Coming to Australia, one would think that she would leave me be. But no, every morning 6AM the woman woke me up, put the tapes on that she had recorded for me and made me dance. My cousin who was staying with us watched me and laughed and said, “Shantha anta you should give up you are wasting your time”. She didn’t give up.
She took me to dance class to my first guru in Perth Jayaluxmi Raman, then Bhavani Shivakumar. Dance became fun because that’s where I made my friends, these friends are still close to me and in my life. It wasn’t however until my uncle challenged me saying I can’t dance, that I actually took dance seriously. My mother utilised my anger and egged me on to show him that I could dance after all. She sparked a fire finally, I did my first performance, solo and tasted applause for the first time when I was 9 and loved it. Finally I thought I was good at something and I continued to dance out of the love of performing. I felt alive on stage. Like a part of me came to life that was never alive when I was off stage. I forgot everything, the lights hit my eyes and it was alive. Judging by the response, I thought I was a good dancer… It started to be part of my identity. My mother who organised Theatre shows made sure she kept that fire alive in me.
I practiced every day because it made me something. It became a part of me, slowly… without me realising.. I was beginning to fall in love with it. My mother kept taking me to India to learn more. When I was 17 I did my arangetram, I was blessed enough to learn under my gurus Chitra Muralidaran, Madurai R Muralidarn and Manimekalai and perform in Chidambaram. Again it was all my mother’s doing. I didn’t ask for this opportunity, It was given to me and perhaps I didn't value it until I danced in Chidambaram itself.
Arangetram was a battle for me, Waking up at 6 am, never being good enough for my teachers, having to do an aramandi when all I wanted to do was sleep and throughout practices I felt like I was dancing for someone else. That was the biggest moment of realisation for me, In order to dance with all my heart I had to promise myself that I will never let anyone come in-between my dance and me.. it was as if it were a person to me.. as if I were in a relationship with it.. it was my love. I had fallen in love. And I danced in chidambaram, not for the applause, not even for my guru not for anyone else, not even my mother, but for myself.. and i surrendered to it, and through it. I don’t think it was the greatest performance, I’m not sure what other people saw, yes there was appreciation and applause and to survive in chidambaram, I suppose that was good.. but more than anything else, it was the first moment between me and my love, where I felt like I completely in love and felt completely lost in my dance. It’s a moment i’ll never forget.

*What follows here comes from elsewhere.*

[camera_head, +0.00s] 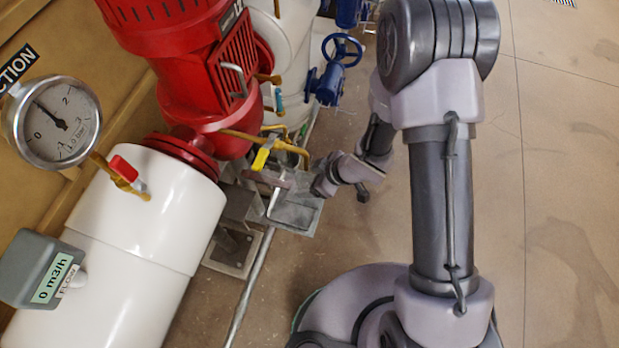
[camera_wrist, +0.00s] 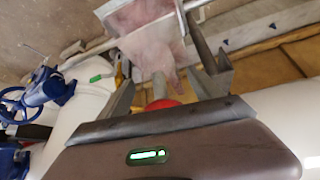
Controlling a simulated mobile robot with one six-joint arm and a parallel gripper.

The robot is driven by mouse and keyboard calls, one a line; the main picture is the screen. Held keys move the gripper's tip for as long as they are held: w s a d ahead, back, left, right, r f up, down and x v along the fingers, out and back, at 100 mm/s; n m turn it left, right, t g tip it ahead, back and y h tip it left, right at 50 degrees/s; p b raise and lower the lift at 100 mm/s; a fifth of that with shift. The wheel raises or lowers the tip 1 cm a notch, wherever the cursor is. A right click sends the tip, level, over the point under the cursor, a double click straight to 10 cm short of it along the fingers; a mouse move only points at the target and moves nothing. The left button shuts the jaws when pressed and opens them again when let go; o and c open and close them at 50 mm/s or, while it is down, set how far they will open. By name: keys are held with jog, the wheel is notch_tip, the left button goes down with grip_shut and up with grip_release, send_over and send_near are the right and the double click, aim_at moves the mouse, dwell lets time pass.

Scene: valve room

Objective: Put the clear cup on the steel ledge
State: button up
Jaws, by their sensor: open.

As with any relationship, my relationship matured with dance. It was after my arangetram that it started to become a spiritual experience. I practiced every night after i returned to Australia, just because I wanted to dance, to be one with it, soon I started to understand life through it. Then life itself took turns and bends and the one thing I started to hold on to was dance. I dreamt through it, I lived through it, loved through it, i forgot sadness through it, i forgot myself, understood life itself through it. The moments I danced were special, I awaited the next and that was the only world I cared about. No i wasn’t a piece of brilliance, i didn't need to be, i just needed to feel it in me, its movements, which made me feel like i was flying in another dimension, another world, my world… My mother who once tried so hard to make me dance called me aside and said “ I was once like you but there’s more to life than dance” What she was saying sounded absurd to me. It had become my way of life, my religion.. my way of connecting to the higher power.. my voice.. my expression.. there i was madly in love.. and there i knew i would never ever give this art form up. i was married to it for life. It was now an inseparable part of me and who i was. It will live in me, grow through me and grow me through it.
This journey many dancers who have become one with the art would’ve experienced. These dancers are the ones who will continue to practice this art form. My marriage with dance was arranged by my mother but i did fall in love head over heals.
For any dancer who wants to continue the art form, not just learn it perform it and leave it.. this is a crucial moment, that moment of falling in love with dance, that love affair with dance, it is what will keep the fire burning.
Of course it can not be forced on to anyone. But as far as I know the greatest teachers are not the ones who teach the art but inspire the student to love the art, the rest will fall into place, the student will learn in their own accord, go on their own journey in thirst of knowledge, to understand how to be one with the art form. The teacher who taught me to fall in love with this art through her constant encouragement and passion was my mother, for this I’m forever grateful.
Truth is once upon a time she fell in love as well, but unfortunately culture didn’t allow her to continue her art, but she passed the passion, the love, the light on to me..
Shastram.. Undying knowledge passed on purely for the love of dance.